> _RECORDS PROVIDED_:

╔══

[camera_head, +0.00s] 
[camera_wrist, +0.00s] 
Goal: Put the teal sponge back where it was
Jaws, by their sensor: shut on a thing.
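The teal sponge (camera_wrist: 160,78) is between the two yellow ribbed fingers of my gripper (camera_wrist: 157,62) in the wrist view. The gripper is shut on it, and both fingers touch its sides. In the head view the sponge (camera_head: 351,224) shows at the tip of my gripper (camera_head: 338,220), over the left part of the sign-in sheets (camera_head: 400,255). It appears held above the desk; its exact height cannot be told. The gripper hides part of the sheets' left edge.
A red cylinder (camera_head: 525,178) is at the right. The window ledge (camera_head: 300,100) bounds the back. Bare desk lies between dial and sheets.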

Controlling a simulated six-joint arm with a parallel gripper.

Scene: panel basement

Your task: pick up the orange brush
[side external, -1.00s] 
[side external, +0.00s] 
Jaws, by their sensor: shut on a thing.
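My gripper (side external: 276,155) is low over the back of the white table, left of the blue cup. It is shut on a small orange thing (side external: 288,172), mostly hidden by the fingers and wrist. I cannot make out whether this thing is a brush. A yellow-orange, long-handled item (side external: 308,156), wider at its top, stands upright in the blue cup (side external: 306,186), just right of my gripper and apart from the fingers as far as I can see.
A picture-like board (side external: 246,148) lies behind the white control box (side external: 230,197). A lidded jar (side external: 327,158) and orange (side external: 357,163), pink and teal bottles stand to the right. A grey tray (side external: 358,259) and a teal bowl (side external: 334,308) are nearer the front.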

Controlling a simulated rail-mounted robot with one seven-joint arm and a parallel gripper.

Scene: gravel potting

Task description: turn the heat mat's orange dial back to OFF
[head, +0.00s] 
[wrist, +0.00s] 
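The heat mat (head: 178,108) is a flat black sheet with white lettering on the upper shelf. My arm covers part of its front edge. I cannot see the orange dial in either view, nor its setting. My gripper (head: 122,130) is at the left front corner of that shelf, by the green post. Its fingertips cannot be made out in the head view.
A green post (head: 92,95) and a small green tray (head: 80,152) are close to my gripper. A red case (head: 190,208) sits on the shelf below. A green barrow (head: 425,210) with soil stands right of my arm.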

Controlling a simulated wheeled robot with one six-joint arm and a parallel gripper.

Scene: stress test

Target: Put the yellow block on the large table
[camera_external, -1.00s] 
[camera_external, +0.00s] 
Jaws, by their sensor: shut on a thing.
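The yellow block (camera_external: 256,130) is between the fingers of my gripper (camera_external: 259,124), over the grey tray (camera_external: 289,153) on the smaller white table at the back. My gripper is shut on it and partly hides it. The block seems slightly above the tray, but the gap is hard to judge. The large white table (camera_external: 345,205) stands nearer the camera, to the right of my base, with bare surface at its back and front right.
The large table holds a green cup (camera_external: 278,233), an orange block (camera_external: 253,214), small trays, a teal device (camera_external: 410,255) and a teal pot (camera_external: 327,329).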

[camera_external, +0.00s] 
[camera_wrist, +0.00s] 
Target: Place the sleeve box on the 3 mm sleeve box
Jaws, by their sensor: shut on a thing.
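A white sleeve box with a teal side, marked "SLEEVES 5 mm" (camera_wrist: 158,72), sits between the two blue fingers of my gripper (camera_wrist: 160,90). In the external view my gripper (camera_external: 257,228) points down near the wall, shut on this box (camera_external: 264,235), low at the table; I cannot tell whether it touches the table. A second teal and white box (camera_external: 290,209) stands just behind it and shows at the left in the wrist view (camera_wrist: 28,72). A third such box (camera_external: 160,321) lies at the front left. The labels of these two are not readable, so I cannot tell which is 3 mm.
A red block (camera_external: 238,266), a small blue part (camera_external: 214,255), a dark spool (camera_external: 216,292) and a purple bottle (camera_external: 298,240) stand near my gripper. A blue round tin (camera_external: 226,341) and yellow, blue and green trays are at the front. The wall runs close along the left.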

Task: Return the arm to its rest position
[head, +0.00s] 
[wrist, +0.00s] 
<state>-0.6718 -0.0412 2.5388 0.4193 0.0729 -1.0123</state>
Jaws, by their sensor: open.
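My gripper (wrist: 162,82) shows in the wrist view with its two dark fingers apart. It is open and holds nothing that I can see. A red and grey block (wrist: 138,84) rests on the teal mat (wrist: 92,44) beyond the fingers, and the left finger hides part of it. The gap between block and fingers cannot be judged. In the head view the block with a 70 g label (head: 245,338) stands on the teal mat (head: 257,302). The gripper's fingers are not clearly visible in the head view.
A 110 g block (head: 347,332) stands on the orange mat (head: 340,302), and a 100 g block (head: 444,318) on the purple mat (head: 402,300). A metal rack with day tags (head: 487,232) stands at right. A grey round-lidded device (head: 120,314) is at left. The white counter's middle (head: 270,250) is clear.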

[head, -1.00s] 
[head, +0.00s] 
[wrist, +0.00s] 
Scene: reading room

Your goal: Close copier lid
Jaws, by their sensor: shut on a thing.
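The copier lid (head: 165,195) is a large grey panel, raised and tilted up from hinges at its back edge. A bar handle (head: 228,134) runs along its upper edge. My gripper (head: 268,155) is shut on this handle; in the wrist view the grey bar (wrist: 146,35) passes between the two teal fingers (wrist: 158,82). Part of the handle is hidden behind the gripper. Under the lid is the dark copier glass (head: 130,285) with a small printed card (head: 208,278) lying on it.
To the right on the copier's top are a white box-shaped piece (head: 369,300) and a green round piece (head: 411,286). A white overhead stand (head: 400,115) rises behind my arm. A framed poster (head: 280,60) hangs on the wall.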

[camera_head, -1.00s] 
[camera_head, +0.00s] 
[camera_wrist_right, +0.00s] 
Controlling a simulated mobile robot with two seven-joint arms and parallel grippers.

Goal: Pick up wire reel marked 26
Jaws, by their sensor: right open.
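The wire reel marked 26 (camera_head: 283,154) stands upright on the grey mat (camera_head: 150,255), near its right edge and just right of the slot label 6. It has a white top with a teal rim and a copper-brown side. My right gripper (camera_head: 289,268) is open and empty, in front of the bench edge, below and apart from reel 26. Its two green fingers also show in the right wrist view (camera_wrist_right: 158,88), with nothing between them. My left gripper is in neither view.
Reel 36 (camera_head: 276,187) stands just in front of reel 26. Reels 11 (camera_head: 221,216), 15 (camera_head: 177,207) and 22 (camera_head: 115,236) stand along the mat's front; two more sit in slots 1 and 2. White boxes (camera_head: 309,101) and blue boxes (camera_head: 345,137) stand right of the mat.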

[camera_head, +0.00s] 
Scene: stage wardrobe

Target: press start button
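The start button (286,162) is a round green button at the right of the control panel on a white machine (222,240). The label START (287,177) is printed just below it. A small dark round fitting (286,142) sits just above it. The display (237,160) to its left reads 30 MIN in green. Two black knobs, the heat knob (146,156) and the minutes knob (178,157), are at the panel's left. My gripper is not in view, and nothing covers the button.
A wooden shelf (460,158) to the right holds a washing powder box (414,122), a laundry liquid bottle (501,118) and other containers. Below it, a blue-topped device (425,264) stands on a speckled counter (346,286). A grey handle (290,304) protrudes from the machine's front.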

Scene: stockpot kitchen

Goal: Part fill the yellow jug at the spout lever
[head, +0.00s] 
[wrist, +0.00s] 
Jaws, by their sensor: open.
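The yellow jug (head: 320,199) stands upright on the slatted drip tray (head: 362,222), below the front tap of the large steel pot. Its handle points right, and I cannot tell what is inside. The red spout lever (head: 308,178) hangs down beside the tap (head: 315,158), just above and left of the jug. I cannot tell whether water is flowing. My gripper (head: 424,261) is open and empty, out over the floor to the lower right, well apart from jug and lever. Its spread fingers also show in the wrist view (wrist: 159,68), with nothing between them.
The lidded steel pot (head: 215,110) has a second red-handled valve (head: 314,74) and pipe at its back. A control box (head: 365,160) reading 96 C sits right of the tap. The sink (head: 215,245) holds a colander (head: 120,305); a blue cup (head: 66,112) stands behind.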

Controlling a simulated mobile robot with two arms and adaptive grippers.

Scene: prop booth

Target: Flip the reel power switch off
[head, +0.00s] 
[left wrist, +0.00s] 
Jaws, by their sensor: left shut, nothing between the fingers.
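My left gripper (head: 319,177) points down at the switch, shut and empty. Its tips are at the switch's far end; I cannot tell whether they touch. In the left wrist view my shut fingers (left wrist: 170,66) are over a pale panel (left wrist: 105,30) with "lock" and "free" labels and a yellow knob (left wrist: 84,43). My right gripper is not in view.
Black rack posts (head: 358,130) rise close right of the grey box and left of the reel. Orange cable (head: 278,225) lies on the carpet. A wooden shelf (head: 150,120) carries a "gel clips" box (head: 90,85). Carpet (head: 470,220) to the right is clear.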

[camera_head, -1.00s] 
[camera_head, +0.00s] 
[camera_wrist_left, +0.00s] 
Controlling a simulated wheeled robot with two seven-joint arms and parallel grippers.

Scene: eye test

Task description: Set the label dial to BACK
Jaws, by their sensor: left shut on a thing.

╚══

> _SET EXERCISE_:
Select every line above that contains the word "Your", and copy it.

> _SOLUTION BELOW_:
Your task: pick up the orange brush
Your goal: Close copier lid

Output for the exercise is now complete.